On Fri, Jan 17, 2020 at 06:59:31PM +0000, Tom Parkin wrote:
> On  Fri, Jan 17, 2020 at 14:43:27 +0100, Guillaume Nault wrote:
> > On Thu, Jan 16, 2020 at 09:05:01PM +0000, Tom Parkin wrote:
> > > On  Thu, Jan 16, 2020 at 20:28:27 +0100, Guillaume Nault wrote:
> > > > How is UDP-encap broken with duplicate session IDs (as long as a UDP
> > > > socket can only one have one tunnel associated with it and that no
> > > > duplicate session IDs are allowed inside the same tunnel)?
> > > > 
> > > > It all boils down to what's the scope of a session ID. For me it has
> > > > always been the parent tunnel. But if that's in contradiction with
> > > > RFC 3931, I'd be happy to know.
> > > 
> > > For RFC 2661 the session ID is scoped to the tunnel.  Section 3.1
> > > says:
> > > 
> > >   "Session ID indicates the identifier for a session within a tunnel."
> > > 
> > > Control and data packets share the same header which includes both the
> > > tunnel and session ID with 16 bits allocated to each.  So it's always
> > > possible to tell from the data packet header which tunnel the session is
> > > associated with.
> > > 
> > > RFC 3931 changed the scheme.  Control packets now include a 32-bit
> > > "Control Connection ID" (analogous to the Tunnel ID).  Data packets
> > > have a session header specific to the packet-switching network in use:
> > > the RFC describes schemes for both IP and UDP, both of which employ a
> > > 32-bit session ID.  Section 4.1 says:
> > > 
> > >   "The Session ID alone provides the necessary context for all further
> > >   packet processing"
> > > 
> > > Since neither UDP nor IP encapsulated data packets include the control
> > > connection ID, the session ID must be unique to the LCCE to allow
> > > identification of the session.
> > 
> > Well my understanding was that the tunnel was implicitely given by the
> > UDP and IP headers. I don't think that multiplexing tunnels over the
> > same UDP connection made any sense with L2TPv2, and the kernel never
> > supported it natively (it might be possible with SO_REUSEPORT).

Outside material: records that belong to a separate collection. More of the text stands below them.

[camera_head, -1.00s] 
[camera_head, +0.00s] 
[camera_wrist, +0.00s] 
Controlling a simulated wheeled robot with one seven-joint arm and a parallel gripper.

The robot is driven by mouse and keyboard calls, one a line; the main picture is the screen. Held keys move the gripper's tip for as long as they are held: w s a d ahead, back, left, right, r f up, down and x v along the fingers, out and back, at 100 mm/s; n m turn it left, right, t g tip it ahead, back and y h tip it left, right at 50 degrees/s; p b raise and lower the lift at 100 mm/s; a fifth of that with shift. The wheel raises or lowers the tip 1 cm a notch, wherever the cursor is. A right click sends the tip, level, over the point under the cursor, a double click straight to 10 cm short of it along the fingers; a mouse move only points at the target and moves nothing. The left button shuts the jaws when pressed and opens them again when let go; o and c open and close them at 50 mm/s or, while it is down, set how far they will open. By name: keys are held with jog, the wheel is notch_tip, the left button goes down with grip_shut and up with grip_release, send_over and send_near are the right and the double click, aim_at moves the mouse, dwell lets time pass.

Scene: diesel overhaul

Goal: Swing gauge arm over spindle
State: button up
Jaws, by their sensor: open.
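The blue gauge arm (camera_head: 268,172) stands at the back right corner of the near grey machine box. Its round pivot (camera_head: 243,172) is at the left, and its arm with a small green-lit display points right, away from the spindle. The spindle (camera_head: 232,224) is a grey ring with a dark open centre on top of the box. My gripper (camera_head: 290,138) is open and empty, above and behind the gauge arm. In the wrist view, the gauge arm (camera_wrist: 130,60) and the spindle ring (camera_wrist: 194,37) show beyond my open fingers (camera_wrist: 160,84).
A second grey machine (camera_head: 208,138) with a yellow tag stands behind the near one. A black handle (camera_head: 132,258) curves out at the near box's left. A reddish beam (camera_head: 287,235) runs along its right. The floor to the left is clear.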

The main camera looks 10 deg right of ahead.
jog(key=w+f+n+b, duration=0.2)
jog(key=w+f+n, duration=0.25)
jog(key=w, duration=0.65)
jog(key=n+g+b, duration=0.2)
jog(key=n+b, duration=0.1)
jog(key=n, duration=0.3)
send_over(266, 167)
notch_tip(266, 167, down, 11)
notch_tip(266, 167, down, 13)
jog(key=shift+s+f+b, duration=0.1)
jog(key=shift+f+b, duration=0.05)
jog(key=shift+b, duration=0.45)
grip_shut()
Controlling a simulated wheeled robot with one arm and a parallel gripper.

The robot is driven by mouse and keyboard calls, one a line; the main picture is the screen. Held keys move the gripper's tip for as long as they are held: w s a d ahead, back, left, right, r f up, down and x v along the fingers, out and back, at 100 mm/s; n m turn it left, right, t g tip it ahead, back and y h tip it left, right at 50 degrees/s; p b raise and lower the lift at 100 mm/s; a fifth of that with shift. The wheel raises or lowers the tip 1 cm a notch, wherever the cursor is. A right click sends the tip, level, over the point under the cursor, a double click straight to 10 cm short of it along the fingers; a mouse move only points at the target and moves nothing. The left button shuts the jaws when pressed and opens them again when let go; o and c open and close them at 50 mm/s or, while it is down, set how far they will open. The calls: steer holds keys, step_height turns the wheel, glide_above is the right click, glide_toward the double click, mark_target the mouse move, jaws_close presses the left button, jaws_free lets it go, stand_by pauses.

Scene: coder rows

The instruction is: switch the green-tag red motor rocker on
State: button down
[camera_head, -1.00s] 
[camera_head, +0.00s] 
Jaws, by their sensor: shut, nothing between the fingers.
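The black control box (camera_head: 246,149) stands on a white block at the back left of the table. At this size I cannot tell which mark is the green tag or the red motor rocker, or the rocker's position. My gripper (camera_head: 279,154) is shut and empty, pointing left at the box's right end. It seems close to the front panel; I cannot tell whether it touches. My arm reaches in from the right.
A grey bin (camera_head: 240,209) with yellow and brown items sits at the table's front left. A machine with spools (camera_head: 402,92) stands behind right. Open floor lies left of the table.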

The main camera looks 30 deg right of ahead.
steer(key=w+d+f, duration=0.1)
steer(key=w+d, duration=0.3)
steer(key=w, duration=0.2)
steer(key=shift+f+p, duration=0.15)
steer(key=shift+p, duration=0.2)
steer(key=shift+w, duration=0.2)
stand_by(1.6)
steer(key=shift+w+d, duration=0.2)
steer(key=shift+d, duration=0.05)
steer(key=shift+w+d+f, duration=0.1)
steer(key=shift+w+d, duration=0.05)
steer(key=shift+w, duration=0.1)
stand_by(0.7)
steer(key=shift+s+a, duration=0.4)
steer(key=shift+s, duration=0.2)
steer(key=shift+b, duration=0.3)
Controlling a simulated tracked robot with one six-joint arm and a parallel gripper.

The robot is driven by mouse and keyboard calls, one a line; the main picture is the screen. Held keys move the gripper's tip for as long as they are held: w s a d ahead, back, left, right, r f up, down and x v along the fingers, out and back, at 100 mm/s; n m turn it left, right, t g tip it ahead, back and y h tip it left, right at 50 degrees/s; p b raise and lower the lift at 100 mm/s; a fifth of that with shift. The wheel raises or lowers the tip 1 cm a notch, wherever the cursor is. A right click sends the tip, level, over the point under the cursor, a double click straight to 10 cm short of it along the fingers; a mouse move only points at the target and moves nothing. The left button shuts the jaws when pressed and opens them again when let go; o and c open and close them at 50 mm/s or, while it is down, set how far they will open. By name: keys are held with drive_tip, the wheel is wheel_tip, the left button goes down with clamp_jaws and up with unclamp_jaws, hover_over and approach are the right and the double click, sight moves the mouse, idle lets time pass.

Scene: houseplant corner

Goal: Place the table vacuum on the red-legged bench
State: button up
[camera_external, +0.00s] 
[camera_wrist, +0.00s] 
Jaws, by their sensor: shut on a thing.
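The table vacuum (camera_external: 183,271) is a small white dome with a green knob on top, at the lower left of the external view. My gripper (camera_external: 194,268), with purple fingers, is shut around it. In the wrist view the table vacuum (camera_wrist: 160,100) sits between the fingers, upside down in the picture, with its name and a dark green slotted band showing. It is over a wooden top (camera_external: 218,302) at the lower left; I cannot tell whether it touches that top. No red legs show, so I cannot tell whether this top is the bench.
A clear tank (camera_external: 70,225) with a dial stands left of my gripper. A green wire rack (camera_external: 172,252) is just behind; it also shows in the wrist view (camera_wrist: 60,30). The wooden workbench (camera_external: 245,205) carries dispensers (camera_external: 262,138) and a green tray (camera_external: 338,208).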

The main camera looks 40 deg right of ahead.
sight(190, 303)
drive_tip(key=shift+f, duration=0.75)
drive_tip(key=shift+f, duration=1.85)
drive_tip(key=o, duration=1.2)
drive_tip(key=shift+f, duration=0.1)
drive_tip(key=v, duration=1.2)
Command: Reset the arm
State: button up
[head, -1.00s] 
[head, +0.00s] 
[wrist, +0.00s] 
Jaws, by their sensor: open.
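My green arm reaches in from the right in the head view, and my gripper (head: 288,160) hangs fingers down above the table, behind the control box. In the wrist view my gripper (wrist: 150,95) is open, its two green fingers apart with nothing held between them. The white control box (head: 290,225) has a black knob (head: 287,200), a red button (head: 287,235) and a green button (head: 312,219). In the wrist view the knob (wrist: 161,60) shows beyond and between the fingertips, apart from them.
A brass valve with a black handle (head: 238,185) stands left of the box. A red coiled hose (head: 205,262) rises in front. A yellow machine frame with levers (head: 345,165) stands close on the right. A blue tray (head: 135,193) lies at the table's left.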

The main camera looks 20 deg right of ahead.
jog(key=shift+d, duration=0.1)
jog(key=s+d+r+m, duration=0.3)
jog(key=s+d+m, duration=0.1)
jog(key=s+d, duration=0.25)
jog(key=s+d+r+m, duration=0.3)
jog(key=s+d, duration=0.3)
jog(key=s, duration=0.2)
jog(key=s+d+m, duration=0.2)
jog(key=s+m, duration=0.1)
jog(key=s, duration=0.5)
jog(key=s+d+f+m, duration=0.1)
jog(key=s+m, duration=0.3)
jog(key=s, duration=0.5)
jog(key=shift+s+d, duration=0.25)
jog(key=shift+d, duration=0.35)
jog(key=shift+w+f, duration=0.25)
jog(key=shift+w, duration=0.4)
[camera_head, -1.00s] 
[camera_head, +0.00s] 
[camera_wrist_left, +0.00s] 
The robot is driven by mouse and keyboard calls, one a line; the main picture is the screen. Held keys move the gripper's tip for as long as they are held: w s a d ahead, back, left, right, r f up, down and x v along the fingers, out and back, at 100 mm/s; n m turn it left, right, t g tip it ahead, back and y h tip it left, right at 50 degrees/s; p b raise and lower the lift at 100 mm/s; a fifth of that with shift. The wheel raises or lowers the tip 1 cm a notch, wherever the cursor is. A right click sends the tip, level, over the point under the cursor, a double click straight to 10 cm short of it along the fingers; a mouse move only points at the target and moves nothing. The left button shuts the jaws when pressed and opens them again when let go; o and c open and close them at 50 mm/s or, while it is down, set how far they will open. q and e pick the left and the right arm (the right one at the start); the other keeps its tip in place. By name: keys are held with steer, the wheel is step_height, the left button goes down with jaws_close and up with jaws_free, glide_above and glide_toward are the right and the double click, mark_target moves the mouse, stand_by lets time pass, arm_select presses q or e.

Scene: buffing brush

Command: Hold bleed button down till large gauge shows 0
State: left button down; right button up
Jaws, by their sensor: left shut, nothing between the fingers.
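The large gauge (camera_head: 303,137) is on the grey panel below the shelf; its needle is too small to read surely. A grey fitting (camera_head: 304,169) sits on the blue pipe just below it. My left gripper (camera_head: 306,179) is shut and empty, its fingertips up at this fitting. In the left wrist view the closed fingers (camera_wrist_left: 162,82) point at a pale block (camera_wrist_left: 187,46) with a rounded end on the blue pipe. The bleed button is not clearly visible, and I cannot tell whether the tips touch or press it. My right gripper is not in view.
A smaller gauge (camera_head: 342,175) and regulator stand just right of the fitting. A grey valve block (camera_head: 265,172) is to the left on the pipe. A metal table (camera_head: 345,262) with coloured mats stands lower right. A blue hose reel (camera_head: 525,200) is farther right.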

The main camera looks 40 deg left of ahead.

Given
> > that the tunnel ID field was redundant with the lower headers, it made
> > sense to me that L2TPv3 dropped it (note that the kernel ignores the
> > L2TPv2 tunnel ID field on Rx). At least that was my understanding.
> > 
> > But as your quote says, the session ID _alone_ should provide all the
> > L2TP context. So I guess the spirit of the RFC is that there's a single
> > global namespace for session IDs. Now, practically speaking, I don't
> > see how scoped session IDs makes us incompatible, unless we consider
> > that a given session can be shared between several remote hosts (the
> > cross-talk case in my other email). Also, sharing a session over
> > several hosts would mean that L2TPv3 sessions aren't point-to-point,
> > which the control plane doesn't seem to take into account.
> 
> I think from your other emails in this thread that we're maybe in
> agreement already.
> 
> But just in case, I wanted to clarify that the session ID namespace
> is for a given LCCE (LAC or LNS in L2TPv2 parlance) per RFC 3931
> section 4.1 -- it's not truly "global".
> 
I meant global to a given host (LCCE or LAC/LNS), which for Linux
actually means global to a network namespace. I probably should have
been more precise in my previous emails, but everytime I talked about
"global" session IDs, I meant "global to the network namespace", and
when I talked about "scoped" session IDs, I meant that the ID was only
valid in the context of the UDP or L2TP_IP socket.